**WHAT IS EXPECTED:**
Repeat the full listing, word for word.

*****

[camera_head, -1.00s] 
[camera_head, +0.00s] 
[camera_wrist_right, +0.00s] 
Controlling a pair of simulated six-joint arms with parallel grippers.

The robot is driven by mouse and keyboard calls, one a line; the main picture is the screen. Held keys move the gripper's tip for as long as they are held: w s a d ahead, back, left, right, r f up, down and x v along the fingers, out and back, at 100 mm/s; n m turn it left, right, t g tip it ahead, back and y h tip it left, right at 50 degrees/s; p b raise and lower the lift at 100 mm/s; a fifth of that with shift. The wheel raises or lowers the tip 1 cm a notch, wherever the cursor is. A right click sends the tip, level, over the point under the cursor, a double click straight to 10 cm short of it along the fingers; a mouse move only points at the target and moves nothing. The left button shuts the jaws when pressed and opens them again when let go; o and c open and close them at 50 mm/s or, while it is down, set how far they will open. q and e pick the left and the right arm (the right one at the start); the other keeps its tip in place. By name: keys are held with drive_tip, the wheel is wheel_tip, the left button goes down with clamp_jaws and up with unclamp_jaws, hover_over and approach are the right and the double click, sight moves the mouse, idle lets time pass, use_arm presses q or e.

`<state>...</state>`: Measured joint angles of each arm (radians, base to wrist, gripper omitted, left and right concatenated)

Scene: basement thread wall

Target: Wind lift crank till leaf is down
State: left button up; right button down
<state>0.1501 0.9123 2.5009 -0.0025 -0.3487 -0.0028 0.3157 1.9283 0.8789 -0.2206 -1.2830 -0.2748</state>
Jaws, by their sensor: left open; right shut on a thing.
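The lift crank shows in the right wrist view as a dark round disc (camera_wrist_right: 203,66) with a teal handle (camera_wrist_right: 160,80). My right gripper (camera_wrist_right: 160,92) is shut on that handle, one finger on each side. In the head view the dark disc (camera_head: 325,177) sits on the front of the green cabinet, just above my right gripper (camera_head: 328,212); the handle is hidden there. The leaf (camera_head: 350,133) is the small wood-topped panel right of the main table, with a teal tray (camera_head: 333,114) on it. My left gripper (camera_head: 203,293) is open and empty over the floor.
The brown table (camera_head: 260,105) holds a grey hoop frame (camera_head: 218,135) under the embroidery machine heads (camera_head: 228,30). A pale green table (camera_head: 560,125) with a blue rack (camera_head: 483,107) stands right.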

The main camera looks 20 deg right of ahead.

*****

**SOLVED PROBLEM:**
[camera_head, -1.00s] 
[camera_head, +0.00s] 
[camera_wrist_right, +0.00s] 
Controlling a pair of simulated six-joint arms with parallel grippers.

The robot is driven by mouse and keyboard calls, one a line; the main picture is the screen. Held keys move the gripper's tip for as long as they are held: w s a d ahead, back, left, right, r f up, down and x v along the fingers, out and back, at 100 mm/s; n m turn it left, right, t g tip it ahead, back and y h tip it left, right at 50 degrees/s; p b raise and lower the lift at 100 mm/s; a fifth of that with shift. The wheel raises or lowers the tip 1 cm a notch, wherever the cursor is. A right click sends the tip, level, over the point under the cursor, a double click straight to 10 cm short of it along the fingers; a mouse move only points at the target and moves nothing. The left button shuts the jaws when pressed and opens them again when let go; o and c open and close them at 50 mm/s or, while it is down, set how far they will open. q and e pick the left and the right arm (the right one at the start); the other keeps its tip in place. By name: keys are held with drive_tip, the wheel is wheel_tip, the left button goes down with clamp_jaws and up with unclamp_jaws, hover_over and approach are the right and the double click, sight moves the mouse, idle lets time pass, use_arm presses q or e.

`<state>...</state>`: Measured joint angles of each arm (radians, base to wrist, gripper omitted, left and right concatenated)

Scene: basement thread wall

Target: Wind lift crank till leaf is down
State: left button up; right button down
<state>0.1501 0.9123 2.5009 -0.0025 -0.3487 -0.0028 0.3157 1.9283 0.8789 -0.2206 -1.2830 -0.2748</state>
Jaws, by their sensor: left open; right shut on a thing.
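The lift crank shows in the right wrist view as a dark round disc (camera_wrist_right: 203,66) with a teal handle (camera_wrist_right: 160,80). My right gripper (camera_wrist_right: 160,92) is shut on that handle, one finger on each side. In the head view the dark disc (camera_head: 325,177) sits on the front of the green cabinet, just above my right gripper (camera_head: 328,212); the handle is hidden there. The leaf (camera_head: 350,133) is the small wood-topped panel right of the main table, with a teal tray (camera_head: 333,114) on it. My left gripper (camera_head: 203,293) is open and empty over the floor.
The brown table (camera_head: 260,105) holds a grey hoop frame (camera_head: 218,135) under the embroidery machine heads (camera_head: 228,30). A pale green table (camera_head: 560,125) with a blue rack (camera_head: 483,107) stands right.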

The main camera looks 20 deg right of ahead.

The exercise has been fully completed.